C'est pour cela que Shakira (qui a souhaité n'être présentée que par son prénom), 17 ans, en première année de lettres et sciences du langage à l'université d'Amiens, avait décidé de se confiner chez une amie, à Lille, avant même que le second confinement ne soit officiellement annoncé. Un choix salutaire. "Pas envisageable de rester dans ma chambre de 9m2", témoigne-t-elle pour BFMTV.com.

Pour cette étudiante boursière, le quotidien reste néanmoins difficile. Elle qui a pourtant signé un CDD avec son université dans le cadre des Cordées de la réussite n'a pas encore touché de salaire depuis la rentrée. Et si ses parents l'aident de temps en temps pour se nourrir et que sa bourse paie en partie son loyer, Shakira doit se "débrouiller" et fait "très attention".

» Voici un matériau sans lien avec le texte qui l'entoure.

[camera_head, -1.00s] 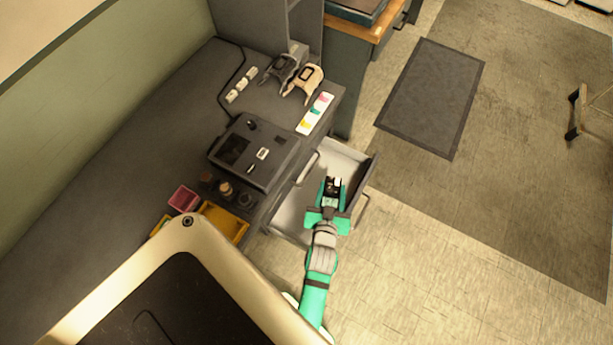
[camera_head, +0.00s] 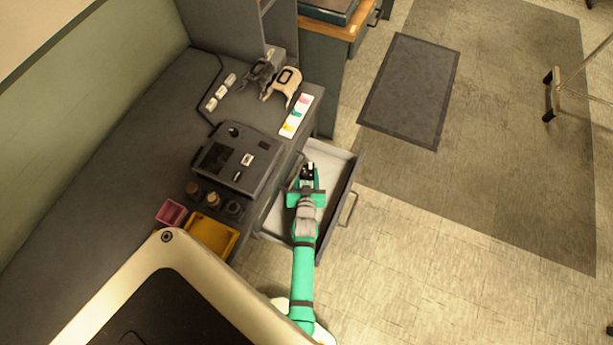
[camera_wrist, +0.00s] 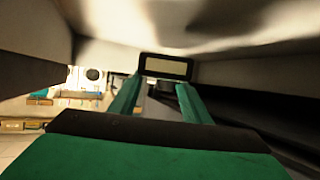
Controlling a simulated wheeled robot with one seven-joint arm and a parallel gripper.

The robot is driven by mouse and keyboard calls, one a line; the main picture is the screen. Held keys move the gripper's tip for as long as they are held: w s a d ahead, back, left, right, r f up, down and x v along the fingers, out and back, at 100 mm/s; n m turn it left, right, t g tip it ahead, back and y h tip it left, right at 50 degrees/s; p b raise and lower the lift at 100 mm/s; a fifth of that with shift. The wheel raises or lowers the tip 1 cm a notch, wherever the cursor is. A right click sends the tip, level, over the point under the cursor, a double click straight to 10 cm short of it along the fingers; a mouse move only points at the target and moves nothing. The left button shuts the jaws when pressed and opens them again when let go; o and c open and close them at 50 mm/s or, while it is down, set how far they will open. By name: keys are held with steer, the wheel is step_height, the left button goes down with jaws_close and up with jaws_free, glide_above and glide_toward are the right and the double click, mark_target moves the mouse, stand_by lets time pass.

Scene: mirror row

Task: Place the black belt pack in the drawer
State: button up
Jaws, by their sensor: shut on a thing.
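The black belt pack (camera_head: 308,168) shows as a small dark thing with a light patch at the tip of my gripper (camera_head: 307,175) in the head view. In the wrist view the belt pack (camera_wrist: 166,67) has a dark frame around a pale panel and sits between the green fingertips. My gripper is shut on it. The drawer (camera_head: 337,160) is pulled out from the desk, with a pale inside and a grey front. My gripper is over or inside the drawer. I cannot tell whether the pack touches the drawer floor. My arm hides part of the drawer.
The drawer handle (camera_head: 348,210) sticks out to the right. On the desk (camera_head: 110,165) are a dark console (camera_head: 238,158), a yellow tray (camera_head: 212,237), a pink box (camera_head: 172,212) and two controller-like things (camera_head: 283,85). Open floor and a dark mat (camera_head: 410,90) lie to the right.

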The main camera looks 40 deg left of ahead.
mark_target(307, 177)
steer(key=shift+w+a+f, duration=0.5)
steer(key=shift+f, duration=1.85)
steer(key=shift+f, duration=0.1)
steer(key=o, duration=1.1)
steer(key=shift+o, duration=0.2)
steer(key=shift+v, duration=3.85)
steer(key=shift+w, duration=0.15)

Elle qui qui vit dans une résidence universitaire craignait les conséquences de la solitude à long terme. "Je ne me suis pas fait d'amis dans ma résidence et il n'était pas question que j'aille chez mes parents". Dans le deux pièces de son amie, Shakira respire un peu plus.

"Le premier confinement n'a déjà pas été simple à gérer (elle était alors lycéenne et vivait chez ses parents, NDLR). Rester vingt-quatre heures sur vingt-quatre dans ma chambre, n'avoir aucun contact avec personne en ne sortant qu'une heure par jour, je ne voyais pas comment c'était possible."